C’est-à-dire, là nous ne parlons pas de résilience, mais nous disons : « Vous avez ces risques. C’est ainsi que vous devez procéder. » Et typiquement, les gens se disaient : « Oh, pour être plus résilient, il faut construire plus grand et plus fort. » Et nous avons dit : « Non, non, non, non, non. C’est la mauvaise approche. » Parce que, oui, dans certains cas, vous pourriez avoir besoin de construire plus gros et plus fort. Mais dans d’autres cas, comme vous le diront vos responsables de l’exploitation et de l’entretien, si vous faites un entretien adéquat de vos biens, gardez-les en bon état, en respectant leurs capacités de départ, vous serez alors en mesure d’atténuer certains de ces risques et beaucoup mieux préparé pour tenir compte de ce qui se passera dans le climat à l’avenir.
Rachel Malena-Chan :
Le processus d’évaluation des risques climatiques a certainement évolué au cours des 15 dernières années, et vous avez travaillé avec le secteur des transports en particulier pour évaluer les dangers que les changements climatiques posent pour des choses comme les chemins de fer, les routes, les ports et les aéroports. Expliquez-nous donc un peu ce à quoi ressemble l’optique de l’évaluation des risques climatiques dans les décisions prises par le secteur des transports.
Guy Félio :
Il y a beaucoup de choses qui ont trait au transport. Il peut s’agir de clients du secteur privé, des provinces, des territoires, du gouvernement fédéral, des municipalités et des Premières Nations. Divers groupes de diverses industries qui ne travaillaient jamais vraiment ensemble commencent à collaborer. C’est très intéressant. On apprend beaucoup.
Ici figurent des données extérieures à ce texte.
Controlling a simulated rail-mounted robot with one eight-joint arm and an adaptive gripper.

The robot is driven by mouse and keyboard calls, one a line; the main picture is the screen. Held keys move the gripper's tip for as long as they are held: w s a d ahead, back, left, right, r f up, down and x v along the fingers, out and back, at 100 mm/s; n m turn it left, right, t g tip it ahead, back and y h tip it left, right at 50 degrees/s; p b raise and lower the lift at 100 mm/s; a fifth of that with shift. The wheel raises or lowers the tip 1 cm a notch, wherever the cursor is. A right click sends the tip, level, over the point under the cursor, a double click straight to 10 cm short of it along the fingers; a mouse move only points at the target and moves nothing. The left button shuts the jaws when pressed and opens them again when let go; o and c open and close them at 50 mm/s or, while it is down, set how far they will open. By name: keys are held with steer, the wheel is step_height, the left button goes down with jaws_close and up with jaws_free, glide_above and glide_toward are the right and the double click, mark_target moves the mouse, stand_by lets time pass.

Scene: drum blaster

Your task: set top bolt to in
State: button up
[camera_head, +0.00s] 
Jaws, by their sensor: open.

Dans mon rôle au cours de ces évaluations des risques climatiques, comme je l’ai dit, je suis ingénieur civil et donc j’ai très peu de connaissances sur tout ce qui se passe dans un aéroport ou un port, par exemple. Par contre, je peux travailler avec tous ces experts en la matière et mon travail consiste en fait à les amener à fournir des renseignements, que ce soit au sujet des opérations d’ingénierie ou pour obtenir la contribution des spécialistes scientifiques du climat ou des climatologues. Ce que je fais vraiment, c’est extraire ce qui pourrait potentiellement entraîner des risques à partir de toutes ces données et les structurer de manière à les mettre en évidence : « Voici ce que vous avez fait de positif pour gérer ces risques. Mais voici quelques lacunes. Voici ce sur quoi vous devez travailler. »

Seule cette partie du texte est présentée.